Mosaic tiles can create a great finish in both kitchens, bathrooms and, if used creatively, many other areas of your home. Mosaic tiles are now normally bought in large sheets, with the tiles arranged in a grid and attached to a mesh backing material. This makes it much easier and quicker to lay the tiles and allows you to buy ready-made patterns because you can simply attach a full sheet to the wall or floor. Mosaic tiles can also be much easier to fit around obstacles such as sockets and switches.
If you are planning to use full-sized tiles, take a look at our How to Tile a Wall guide.
Marking Tile Edges
If you are only tiling part of the wall, such as a splashback for example, you should first mark out where you want the tiles to finish on the wall. Take a length of batten and a spirit level, and draw a pencil line to mark the top edge of the tiles. Hold a sheet of mosaic tiles up against the wall (with the bottom edge resting on the sink/work surface) and trim off any rows that are above the pencil line.
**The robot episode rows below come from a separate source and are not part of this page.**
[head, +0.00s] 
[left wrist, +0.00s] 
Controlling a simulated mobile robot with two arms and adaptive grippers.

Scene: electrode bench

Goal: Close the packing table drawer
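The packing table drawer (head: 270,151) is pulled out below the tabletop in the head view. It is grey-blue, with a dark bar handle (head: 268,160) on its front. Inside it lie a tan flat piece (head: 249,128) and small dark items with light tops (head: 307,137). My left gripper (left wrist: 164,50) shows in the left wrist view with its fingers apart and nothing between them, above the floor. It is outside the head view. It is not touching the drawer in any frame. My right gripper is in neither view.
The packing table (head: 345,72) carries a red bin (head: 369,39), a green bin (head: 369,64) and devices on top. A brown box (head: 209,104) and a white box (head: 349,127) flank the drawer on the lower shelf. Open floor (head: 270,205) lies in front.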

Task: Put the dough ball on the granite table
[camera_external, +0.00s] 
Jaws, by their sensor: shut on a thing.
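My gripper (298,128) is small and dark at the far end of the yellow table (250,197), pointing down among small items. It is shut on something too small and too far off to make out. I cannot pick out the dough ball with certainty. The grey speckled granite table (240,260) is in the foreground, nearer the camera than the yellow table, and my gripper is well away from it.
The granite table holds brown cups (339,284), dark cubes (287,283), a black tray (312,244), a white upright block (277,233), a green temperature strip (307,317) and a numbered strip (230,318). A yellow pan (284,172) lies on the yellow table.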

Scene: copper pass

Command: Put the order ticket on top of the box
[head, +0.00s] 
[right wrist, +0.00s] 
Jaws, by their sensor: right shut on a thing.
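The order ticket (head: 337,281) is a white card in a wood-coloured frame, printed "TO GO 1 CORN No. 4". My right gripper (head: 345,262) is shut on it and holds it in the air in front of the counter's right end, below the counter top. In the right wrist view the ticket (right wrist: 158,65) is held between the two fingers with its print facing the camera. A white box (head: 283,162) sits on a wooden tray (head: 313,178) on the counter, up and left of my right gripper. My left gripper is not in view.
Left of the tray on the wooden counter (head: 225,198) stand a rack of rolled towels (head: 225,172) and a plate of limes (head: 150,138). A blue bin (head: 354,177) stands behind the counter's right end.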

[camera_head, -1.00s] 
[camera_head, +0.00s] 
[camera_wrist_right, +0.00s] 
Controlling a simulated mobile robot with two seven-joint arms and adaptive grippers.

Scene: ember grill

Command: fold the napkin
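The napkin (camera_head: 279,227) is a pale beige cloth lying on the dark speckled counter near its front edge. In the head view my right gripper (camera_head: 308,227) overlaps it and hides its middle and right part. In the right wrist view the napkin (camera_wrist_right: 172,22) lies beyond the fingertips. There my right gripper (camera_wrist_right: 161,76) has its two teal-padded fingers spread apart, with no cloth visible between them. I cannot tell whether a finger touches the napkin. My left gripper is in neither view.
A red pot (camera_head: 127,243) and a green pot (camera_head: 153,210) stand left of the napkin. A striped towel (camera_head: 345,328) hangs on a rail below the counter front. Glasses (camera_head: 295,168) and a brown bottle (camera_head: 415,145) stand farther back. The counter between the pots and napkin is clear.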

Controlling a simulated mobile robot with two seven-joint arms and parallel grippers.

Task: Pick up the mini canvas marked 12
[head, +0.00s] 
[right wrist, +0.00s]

The easiest way to plan a splashback is to make it the height of one full sheet of mosaic tiles and you will avoid having to cut anything at all.
If you are planning to cover a full wall with mosaic tiles, you do not need to mark out the edge. You should still use a spirit level to make sure that the first sheet of tiles is level.
Applying the Tile Adhesive
- Using a good quality tile adhesive and a notched adhesive spreader, apply a square of tile adhesive to the wall large enough for a single sheet of tiles.
- Follow the instructions on the adhesive packaging to determine the depth of adhesive needed (as a general rule, wall tile adhesive should be 3-4 mm deep).
- Hold the spreader at a 45 degree angle and drag it through the adhesive to create ridges of an even depth. Making grooves in tile adhesive allows it to spread out evenly when the tiles are pressed into it.
- Once you have applied the first sheet of tiles, you can apply more adhesive in one go if you feel confident enough to be able to work quickly. Even if feeling confident, don’t apply more than about 3 sheets worth.
Laying the Mosaic Tiles
If applying mosaic tiles to a full wall, take the first sheet of tiles and, making sure you have them the correct way up for the pattern (if using patterned tiles), apply them to the adhesive in the bottom corner of the wall. Press the tiles firmly into the adhesive with your hands, making sure that the sheet is level and flush with the edge. Now use a short, straight length of wood to tap the tiles flat and level. Pay particular attention to the edges of the sheet.
If you are tiling a splashback, attach the first sheet of tiles at the far left of the area to be tiled and check that it is level using a spirit level. Work from left to right, trimming the tile sheets before applying them to the wall (if required). As mentioned above, it is far easier to plan your splashback around the size of a sheet or sheets of mosaic tiles, rather than having to make too many cuts.
Tiling Around Obstacles
Continue to apply the tiles in this way until you reach the end of the run or meet an obstacle such as a socket. Tiling around obstacles with mosaic tile sheets can be, as mentioned earlier, much easier than with normal tiles.
- Measure from the right-hand edge of the last full sheet of tiles before the obstacle, to the near edge of the obstacle (a socket in this example).
- If tiling a splashback, and the socket is lower than the pencil mark you made on the wall, also measure down from the pencil mark to the top edge of the socket.
- Finally, measure the height and width of the socket. Now transfer those measurements to a tile sheet and with a sharp trimming knife, cut out any tiles which are inside your marks.
- It does not matter if the section of tiles you cut away is larger than the socket. Before spreading adhesive around the socket, hold the sheet against the wall to make sure it fits.
Spread adhesive for the cut sheet of tiles and lay them in the same way as you did the others. Unless you are very lucky, there will be some gaps around the socket but don’t worry about them for the moment, just finish off laying the rest of the tiles. Once all the tile sheets are in place, trim a few tiles from the edge of a spare sheet. Measure the gap around the edge of the socket and, if it is more than half a tile width, cut some tiles to fit using Tile Cutting Pliers. Score a line onto the tile and place it in the V-shaped jaws of the tile cutting pliers.
Grouting Mosaic Tiles
Leave the tiles to set in place for at least 24 hours before starting to apply the grout. If the tiles are in a kitchen or bathroom, you should always use a good quality waterproof grout. Apply the grout as instructed by the manufacturer using a rubber-edged grout spreader. Cleaning any excess grout from the tiles as you go will make finishing off the tiles much easier. Leave the grout to set for a short while before using a grout shaper or thin piece of dowel to tidy the grout lines.
Leave the grout to completely set and then wipe over the tiles with a damp cloth. Any grout on the glazed face of the tiles should come off fairly easily. If you are having trouble cleaning off grout, you can buy cleaning products specifically designed to remove dried grout from the surface of tiles.